BloopAI / bloop

bloop is a fast code search engine written in Rust.
https://bloop.ai
Apache License 2.0
9.44k stars 573 forks source link

Query planer doesn't work for multiple alternations in a row #1267

Open hsqStephenZhang opened 6 months ago

hsqStephenZhang commented 6 months ago

High level details

I added a unittest of plan("[ab][cd][ef]"), which is a query parse testcase in google's code search project(I know it's pretty old), which is expected to expand into "ace, acf, ... bdf", but the test output failed to inline the query strings

Current situation

Proposal

I've implemented some changes, and have passed the test( plan("(a|b)(c|d)(e|f)(g|h)")) added by my self.

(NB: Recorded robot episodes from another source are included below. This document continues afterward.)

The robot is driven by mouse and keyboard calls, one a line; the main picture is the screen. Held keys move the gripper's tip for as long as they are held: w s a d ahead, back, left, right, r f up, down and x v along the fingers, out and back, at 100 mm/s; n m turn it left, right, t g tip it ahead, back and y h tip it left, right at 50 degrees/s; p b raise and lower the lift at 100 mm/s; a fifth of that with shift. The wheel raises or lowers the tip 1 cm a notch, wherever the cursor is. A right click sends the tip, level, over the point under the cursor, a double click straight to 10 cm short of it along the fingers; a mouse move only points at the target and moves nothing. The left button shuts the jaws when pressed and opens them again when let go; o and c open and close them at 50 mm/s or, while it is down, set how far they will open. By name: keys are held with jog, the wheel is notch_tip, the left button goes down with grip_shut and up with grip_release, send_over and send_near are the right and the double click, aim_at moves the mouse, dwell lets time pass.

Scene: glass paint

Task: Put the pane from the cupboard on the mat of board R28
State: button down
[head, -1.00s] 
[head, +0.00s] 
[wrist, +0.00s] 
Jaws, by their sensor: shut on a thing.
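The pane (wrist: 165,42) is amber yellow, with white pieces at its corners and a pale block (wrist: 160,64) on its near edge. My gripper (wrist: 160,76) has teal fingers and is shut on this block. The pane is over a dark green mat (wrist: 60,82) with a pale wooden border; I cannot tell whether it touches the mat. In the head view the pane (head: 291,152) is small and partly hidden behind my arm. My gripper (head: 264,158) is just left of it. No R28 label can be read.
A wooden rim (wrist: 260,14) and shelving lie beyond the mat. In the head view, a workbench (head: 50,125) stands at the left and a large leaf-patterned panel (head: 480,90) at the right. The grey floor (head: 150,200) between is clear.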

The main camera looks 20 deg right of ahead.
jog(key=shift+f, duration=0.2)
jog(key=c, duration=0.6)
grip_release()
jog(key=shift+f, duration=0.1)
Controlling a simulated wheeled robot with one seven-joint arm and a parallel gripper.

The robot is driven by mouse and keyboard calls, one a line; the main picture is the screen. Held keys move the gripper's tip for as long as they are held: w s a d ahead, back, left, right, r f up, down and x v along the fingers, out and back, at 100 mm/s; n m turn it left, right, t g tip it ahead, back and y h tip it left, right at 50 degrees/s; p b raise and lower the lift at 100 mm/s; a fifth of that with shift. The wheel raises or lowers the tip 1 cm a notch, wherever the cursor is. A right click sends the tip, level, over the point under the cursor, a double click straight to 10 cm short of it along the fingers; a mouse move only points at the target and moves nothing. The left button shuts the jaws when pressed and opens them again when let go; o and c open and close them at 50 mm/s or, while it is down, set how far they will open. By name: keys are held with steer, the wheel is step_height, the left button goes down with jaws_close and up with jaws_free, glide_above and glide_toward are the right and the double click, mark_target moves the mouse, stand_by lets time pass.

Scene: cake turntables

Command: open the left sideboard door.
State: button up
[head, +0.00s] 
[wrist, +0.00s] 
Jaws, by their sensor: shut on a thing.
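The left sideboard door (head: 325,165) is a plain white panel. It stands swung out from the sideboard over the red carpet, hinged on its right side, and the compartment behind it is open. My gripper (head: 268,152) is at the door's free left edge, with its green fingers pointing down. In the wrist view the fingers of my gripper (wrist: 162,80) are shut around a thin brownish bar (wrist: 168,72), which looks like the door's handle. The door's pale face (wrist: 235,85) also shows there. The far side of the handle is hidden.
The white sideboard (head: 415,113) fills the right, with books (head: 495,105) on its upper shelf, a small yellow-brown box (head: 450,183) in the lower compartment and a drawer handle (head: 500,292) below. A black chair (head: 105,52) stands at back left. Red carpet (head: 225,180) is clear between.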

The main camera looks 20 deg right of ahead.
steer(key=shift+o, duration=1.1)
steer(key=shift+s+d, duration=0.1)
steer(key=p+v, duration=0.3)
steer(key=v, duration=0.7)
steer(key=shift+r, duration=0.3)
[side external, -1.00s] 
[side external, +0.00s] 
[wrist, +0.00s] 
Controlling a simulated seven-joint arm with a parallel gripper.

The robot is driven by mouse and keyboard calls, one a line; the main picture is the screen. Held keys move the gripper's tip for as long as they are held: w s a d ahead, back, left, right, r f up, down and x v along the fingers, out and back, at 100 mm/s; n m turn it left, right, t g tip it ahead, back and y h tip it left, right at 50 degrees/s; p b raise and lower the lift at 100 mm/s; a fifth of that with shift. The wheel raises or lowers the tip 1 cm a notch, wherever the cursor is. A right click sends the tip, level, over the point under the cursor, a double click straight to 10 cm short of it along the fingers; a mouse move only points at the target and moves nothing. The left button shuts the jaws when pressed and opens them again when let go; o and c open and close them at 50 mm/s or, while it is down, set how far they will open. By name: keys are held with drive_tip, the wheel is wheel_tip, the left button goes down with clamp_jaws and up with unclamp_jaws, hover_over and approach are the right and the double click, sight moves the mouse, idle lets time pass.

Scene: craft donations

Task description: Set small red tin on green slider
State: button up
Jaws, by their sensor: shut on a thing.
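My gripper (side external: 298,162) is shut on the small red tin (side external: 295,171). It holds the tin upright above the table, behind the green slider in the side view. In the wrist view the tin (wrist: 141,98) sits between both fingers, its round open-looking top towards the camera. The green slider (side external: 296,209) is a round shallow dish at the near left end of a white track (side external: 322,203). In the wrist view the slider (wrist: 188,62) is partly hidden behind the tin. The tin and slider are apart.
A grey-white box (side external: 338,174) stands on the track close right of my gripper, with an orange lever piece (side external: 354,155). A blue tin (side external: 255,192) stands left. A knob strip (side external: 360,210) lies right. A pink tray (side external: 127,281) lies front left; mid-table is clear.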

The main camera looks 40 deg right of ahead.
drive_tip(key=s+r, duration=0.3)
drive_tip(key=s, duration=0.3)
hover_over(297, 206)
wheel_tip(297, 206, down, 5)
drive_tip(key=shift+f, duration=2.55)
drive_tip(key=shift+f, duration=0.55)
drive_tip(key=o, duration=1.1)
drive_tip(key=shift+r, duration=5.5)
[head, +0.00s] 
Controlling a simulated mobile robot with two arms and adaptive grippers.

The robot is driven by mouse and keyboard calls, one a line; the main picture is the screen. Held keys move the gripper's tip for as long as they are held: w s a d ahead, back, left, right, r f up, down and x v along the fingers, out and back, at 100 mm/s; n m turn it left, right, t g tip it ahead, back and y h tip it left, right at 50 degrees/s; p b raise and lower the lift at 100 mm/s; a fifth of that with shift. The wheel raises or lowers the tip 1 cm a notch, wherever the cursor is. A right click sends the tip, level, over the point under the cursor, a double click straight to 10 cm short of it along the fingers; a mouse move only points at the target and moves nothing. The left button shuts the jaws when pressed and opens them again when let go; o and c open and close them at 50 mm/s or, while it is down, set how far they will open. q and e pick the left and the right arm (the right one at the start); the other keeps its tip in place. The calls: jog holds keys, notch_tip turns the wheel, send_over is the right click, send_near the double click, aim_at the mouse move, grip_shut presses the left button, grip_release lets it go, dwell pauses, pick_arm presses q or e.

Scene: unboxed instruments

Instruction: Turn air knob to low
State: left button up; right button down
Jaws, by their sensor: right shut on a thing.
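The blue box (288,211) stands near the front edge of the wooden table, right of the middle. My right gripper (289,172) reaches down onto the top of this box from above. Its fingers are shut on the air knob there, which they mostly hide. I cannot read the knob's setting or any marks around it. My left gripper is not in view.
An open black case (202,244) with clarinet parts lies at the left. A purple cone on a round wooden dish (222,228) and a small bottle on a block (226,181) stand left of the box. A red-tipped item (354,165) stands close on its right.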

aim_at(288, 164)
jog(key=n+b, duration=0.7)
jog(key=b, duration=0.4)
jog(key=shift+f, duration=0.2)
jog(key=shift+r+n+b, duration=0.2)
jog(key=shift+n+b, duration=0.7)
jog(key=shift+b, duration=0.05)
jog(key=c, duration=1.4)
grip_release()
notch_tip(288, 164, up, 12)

in server/bleep/src/query/planner.rs, The Fragment:::add need to handle the following match arm:

             // TODO: do we need to handle cases where the children are not all literals?
            (Fragment::Literal(lit), Fragment::Dense(Op::Or, mut rhs)) => {
                if rhs.iter().all(|x| matches!(x, Fragment::Literal(_))) {
                    for x in &mut rhs {
                        if let Fragment::Literal(s) = x {
                            *s = lit.clone() + s;
                        }
                    }
                    Fragment::Dense(Op::Or, rhs)
                } else {
                    Fragment::Dense(
                        Op::And,
                        vec![Fragment::Literal(lit), Fragment::Dense(Op::Or, rhs)],
                    )
                }
            }

            // TODO: avoid explosion by adding some constraints
            // TODO: do we need to handle cases where the children are not all literals?
            (Fragment::Dense(Op::Or, lhs), Fragment::Dense(Op::Or, rhs)) => {
                if lhs.iter().all(|x| matches!(x, Fragment::Literal(_)))
                    && lhs.len() <= 100
                    && rhs.iter().all(|x| matches!(x, Fragment::Literal(_)))
                    && rhs.len() <= 100
                {
                    let mut cross = Vec::with_capacity(lhs.len() * rhs.len());
                    for x in &lhs {
                        for y in &rhs {
                            let x = x.as_literal().unwrap();
                            let y = y.as_literal().unwrap();
                            cross.push(Fragment::Literal(x.to_owned() + y));
                        }
                    }
                    Fragment::Dense(Op::Or, cross)
                } else {
                    Fragment::Dense(
                        Op::And,
                        vec![Fragment::Dense(Op::Or, lhs), Fragment::Dense(Op::Or, rhs)],
                    )
                }
            }

and the function optimize::run should call flattern_or after the calling of inline

Next steps Are there any next steps after we implement these changes?

hsqStephenZhang commented 6 months ago

Given the content of 'acgf', the regex query "[ab][cd][ef]" will recall this doc, and it's unexpected, since this regex query has a determined set of matched trigrams.